(Robot episode rows)
------

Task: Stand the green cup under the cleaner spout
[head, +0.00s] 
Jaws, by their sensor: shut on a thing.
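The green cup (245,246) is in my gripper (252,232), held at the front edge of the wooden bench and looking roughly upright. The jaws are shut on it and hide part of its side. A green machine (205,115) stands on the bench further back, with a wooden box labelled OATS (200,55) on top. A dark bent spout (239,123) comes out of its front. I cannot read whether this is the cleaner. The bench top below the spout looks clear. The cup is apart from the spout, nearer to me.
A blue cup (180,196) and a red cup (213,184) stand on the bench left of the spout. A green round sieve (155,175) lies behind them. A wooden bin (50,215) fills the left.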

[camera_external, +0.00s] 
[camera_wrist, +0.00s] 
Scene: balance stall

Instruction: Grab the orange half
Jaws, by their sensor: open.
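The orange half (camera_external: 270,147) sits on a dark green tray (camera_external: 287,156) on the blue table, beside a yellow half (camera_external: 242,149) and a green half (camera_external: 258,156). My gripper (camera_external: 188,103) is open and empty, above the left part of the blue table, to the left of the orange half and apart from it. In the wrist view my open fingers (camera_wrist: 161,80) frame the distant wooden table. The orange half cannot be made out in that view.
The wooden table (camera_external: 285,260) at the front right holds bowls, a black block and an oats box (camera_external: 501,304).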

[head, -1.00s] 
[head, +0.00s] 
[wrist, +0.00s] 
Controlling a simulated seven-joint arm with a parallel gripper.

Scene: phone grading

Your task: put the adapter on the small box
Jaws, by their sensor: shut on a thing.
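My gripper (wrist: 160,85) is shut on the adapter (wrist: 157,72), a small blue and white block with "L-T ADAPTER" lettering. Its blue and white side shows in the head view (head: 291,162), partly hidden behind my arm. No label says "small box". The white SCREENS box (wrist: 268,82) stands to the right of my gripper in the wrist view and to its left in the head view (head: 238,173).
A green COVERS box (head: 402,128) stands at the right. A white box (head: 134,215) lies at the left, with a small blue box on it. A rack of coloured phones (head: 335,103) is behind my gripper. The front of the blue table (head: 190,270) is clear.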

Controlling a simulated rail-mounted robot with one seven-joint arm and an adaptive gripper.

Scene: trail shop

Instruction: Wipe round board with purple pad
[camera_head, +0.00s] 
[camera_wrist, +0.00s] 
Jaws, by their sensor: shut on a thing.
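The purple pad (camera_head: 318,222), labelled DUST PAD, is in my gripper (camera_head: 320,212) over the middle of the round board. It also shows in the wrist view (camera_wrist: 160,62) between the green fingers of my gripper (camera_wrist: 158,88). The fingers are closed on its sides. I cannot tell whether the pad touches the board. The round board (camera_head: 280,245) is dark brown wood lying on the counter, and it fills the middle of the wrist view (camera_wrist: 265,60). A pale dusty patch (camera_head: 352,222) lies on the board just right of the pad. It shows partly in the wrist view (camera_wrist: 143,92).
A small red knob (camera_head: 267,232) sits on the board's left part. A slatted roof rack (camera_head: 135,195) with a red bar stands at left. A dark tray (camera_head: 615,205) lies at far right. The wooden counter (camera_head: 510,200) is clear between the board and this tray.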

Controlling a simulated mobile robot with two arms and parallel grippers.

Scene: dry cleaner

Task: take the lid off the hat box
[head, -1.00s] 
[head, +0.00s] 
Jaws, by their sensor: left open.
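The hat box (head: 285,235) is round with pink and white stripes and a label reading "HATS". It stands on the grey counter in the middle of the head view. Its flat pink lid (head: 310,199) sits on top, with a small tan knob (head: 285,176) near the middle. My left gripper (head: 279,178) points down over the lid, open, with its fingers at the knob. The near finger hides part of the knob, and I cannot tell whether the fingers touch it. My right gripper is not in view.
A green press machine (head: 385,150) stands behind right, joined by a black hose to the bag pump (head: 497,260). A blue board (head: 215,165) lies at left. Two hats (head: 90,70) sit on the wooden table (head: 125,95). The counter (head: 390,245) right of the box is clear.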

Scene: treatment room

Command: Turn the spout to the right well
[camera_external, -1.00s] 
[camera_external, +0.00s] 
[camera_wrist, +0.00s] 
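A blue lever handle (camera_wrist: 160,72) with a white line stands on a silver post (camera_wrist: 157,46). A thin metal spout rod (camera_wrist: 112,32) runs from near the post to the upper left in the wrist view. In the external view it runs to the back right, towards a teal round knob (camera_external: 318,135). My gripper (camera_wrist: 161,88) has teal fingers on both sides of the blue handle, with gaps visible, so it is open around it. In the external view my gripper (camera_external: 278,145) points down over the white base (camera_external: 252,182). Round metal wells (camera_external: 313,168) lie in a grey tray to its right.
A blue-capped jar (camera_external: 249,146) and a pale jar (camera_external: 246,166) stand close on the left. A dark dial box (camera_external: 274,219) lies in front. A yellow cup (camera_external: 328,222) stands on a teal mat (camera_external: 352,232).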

------

Requirements:
Everything from the first line through the line containing "Your task: put the adapter on the small box" should be quoted exactly, and nothing beyond it.

Response below:
Task: Stand the green cup under the cleaner spout
[head, +0.00s] 
Jaws, by their sensor: shut on a thing.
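The green cup (245,246) is in my gripper (252,232), held at the front edge of the wooden bench and looking roughly upright. The jaws are shut on it and hide part of its side. A green machine (205,115) stands on the bench further back, with a wooden box labelled OATS (200,55) on top. A dark bent spout (239,123) comes out of its front. I cannot read whether this is the cleaner. The bench top below the spout looks clear. The cup is apart from the spout, nearer to me.
A blue cup (180,196) and a red cup (213,184) stand on the bench left of the spout. A green round sieve (155,175) lies behind them. A wooden bin (50,215) fills the left.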

[camera_external, +0.00s] 
[camera_wrist, +0.00s] 
Scene: balance stall

Instruction: Grab the orange half
Jaws, by their sensor: open.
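The orange half (camera_external: 270,147) sits on a dark green tray (camera_external: 287,156) on the blue table, beside a yellow half (camera_external: 242,149) and a green half (camera_external: 258,156). My gripper (camera_external: 188,103) is open and empty, above the left part of the blue table, to the left of the orange half and apart from it. In the wrist view my open fingers (camera_wrist: 161,80) frame the distant wooden table. The orange half cannot be made out in that view.
The wooden table (camera_external: 285,260) at the front right holds bowls, a black block and an oats box (camera_external: 501,304).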

[head, -1.00s] 
[head, +0.00s] 
[wrist, +0.00s] 
Controlling a simulated seven-joint arm with a parallel gripper.

Scene: phone grading

Your task: put the adapter on the small box

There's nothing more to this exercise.